(Robot trajectory data)
↓↓↓

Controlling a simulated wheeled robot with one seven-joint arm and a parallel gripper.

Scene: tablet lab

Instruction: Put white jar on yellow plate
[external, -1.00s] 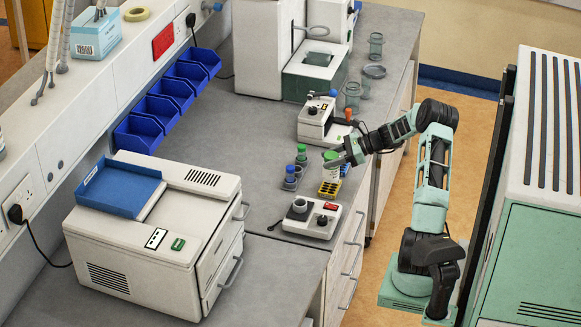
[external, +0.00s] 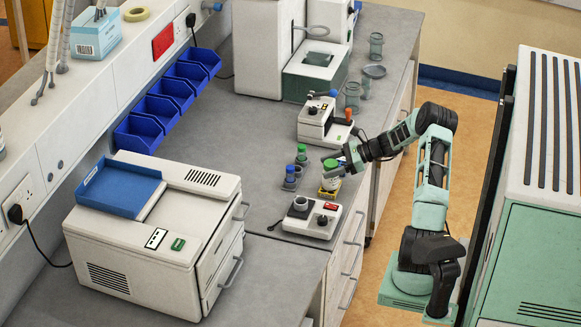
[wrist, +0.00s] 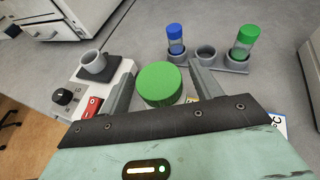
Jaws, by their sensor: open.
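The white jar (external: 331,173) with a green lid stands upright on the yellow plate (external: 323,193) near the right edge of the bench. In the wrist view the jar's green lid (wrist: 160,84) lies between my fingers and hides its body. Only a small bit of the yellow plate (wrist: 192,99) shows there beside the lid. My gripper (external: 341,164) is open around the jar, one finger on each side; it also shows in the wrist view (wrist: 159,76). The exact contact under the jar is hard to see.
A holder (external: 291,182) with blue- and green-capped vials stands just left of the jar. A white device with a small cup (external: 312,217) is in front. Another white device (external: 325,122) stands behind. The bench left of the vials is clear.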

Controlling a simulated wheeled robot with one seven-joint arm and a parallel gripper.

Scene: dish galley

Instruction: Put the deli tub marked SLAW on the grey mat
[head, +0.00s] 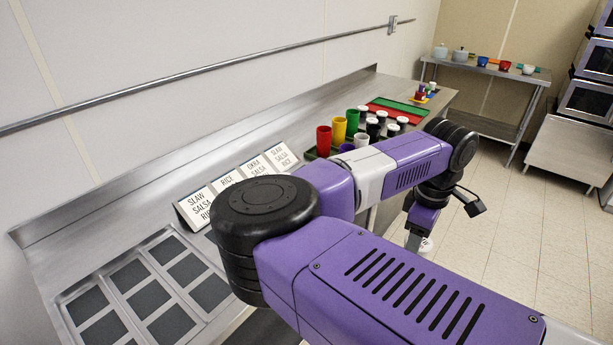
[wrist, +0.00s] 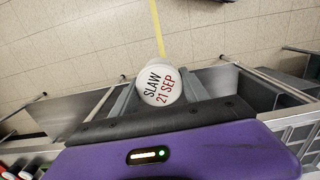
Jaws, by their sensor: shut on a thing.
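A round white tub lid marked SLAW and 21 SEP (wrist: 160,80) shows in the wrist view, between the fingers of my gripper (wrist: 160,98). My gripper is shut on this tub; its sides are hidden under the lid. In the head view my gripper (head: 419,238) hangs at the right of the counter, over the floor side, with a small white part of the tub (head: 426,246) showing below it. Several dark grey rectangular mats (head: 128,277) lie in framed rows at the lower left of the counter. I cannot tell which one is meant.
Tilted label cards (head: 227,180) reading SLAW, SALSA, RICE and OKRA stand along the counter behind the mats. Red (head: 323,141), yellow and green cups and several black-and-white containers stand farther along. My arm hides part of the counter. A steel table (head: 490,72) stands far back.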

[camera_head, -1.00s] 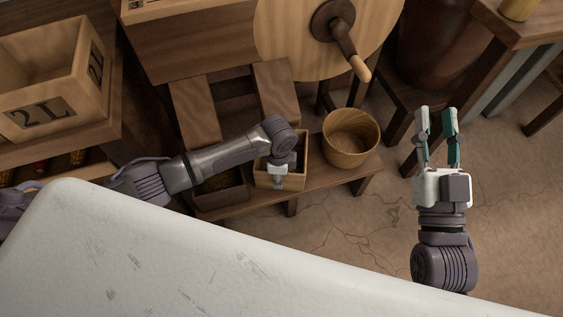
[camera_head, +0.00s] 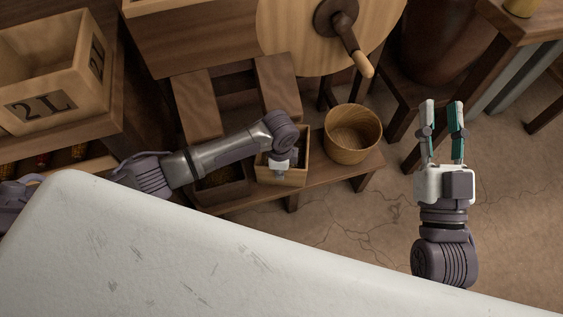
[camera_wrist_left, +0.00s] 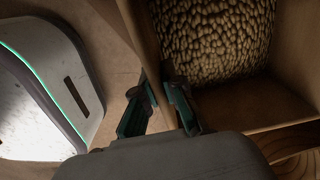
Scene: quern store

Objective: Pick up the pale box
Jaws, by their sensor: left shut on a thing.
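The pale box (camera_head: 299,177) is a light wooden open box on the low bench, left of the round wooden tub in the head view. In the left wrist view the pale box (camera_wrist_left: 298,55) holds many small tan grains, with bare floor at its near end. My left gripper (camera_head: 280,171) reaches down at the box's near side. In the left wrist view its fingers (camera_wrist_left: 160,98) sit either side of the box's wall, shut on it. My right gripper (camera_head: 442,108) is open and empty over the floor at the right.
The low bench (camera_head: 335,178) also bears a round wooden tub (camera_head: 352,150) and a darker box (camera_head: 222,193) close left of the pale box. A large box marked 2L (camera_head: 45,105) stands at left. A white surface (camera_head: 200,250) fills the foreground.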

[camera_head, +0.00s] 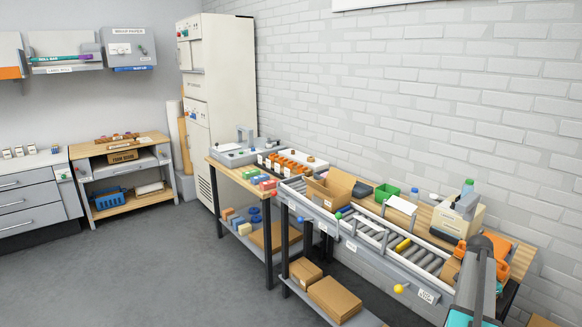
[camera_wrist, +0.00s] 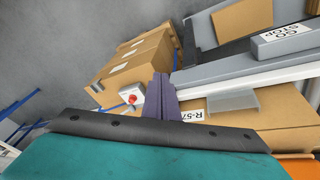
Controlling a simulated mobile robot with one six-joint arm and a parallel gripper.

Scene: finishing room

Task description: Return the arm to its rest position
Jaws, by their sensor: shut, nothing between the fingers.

↑↑↑

DESCRIPTION OF THE TASK: Print all the records again exactly; do not include any picture.

RESULT BELOW:
Controlling a simulated wheeled robot with one seven-joint arm and a parallel gripper.

Scene: tablet lab

Instruction: Put white jar on yellow plate
[external, -1.00s] 
[external, +0.00s] 
[wrist, +0.00s] 
Jaws, by their sensor: open.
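The white jar (external: 331,173) with a green lid stands upright on the yellow plate (external: 323,193) near the right edge of the bench. In the wrist view the jar's green lid (wrist: 160,84) lies between my fingers and hides its body. Only a small bit of the yellow plate (wrist: 192,99) shows there beside the lid. My gripper (external: 341,164) is open around the jar, one finger on each side; it also shows in the wrist view (wrist: 159,76). The exact contact under the jar is hard to see.
A holder (external: 291,182) with blue- and green-capped vials stands just left of the jar. A white device with a small cup (external: 312,217) is in front. Another white device (external: 325,122) stands behind. The bench left of the vials is clear.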

Controlling a simulated wheeled robot with one seven-joint arm and a parallel gripper.

Scene: dish galley

Instruction: Put the deli tub marked SLAW on the grey mat
[head, +0.00s] 
[wrist, +0.00s] 
Jaws, by their sensor: shut on a thing.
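A round white tub lid marked SLAW and 21 SEP (wrist: 160,80) shows in the wrist view, between the fingers of my gripper (wrist: 160,98). My gripper is shut on this tub; its sides are hidden under the lid. In the head view my gripper (head: 419,238) hangs at the right of the counter, over the floor side, with a small white part of the tub (head: 426,246) showing below it. Several dark grey rectangular mats (head: 128,277) lie in framed rows at the lower left of the counter. I cannot tell which one is meant.
Tilted label cards (head: 227,180) reading SLAW, SALSA, RICE and OKRA stand along the counter behind the mats. Red (head: 323,141), yellow and green cups and several black-and-white containers stand farther along. My arm hides part of the counter. A steel table (head: 490,72) stands far back.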

[camera_head, -1.00s] 
[camera_head, +0.00s] 
[camera_wrist_left, +0.00s] 
Scene: quern store

Objective: Pick up the pale box
Jaws, by their sensor: left shut on a thing.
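The pale box (camera_head: 299,177) is a light wooden open box on the low bench, left of the round wooden tub in the head view. In the left wrist view the pale box (camera_wrist_left: 298,55) holds many small tan grains, with bare floor at its near end. My left gripper (camera_head: 280,171) reaches down at the box's near side. In the left wrist view its fingers (camera_wrist_left: 160,98) sit either side of the box's wall, shut on it. My right gripper (camera_head: 442,108) is open and empty over the floor at the right.
The low bench (camera_head: 335,178) also bears a round wooden tub (camera_head: 352,150) and a darker box (camera_head: 222,193) close left of the pale box. A large box marked 2L (camera_head: 45,105) stands at left. A white surface (camera_head: 200,250) fills the foreground.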

[camera_head, +0.00s] 
[camera_wrist, +0.00s] 
Controlling a simulated mobile robot with one six-joint arm and a parallel gripper.

Scene: finishing room

Task description: Return the arm to its rest position
Jaws, by their sensor: shut, nothing between the fingers.

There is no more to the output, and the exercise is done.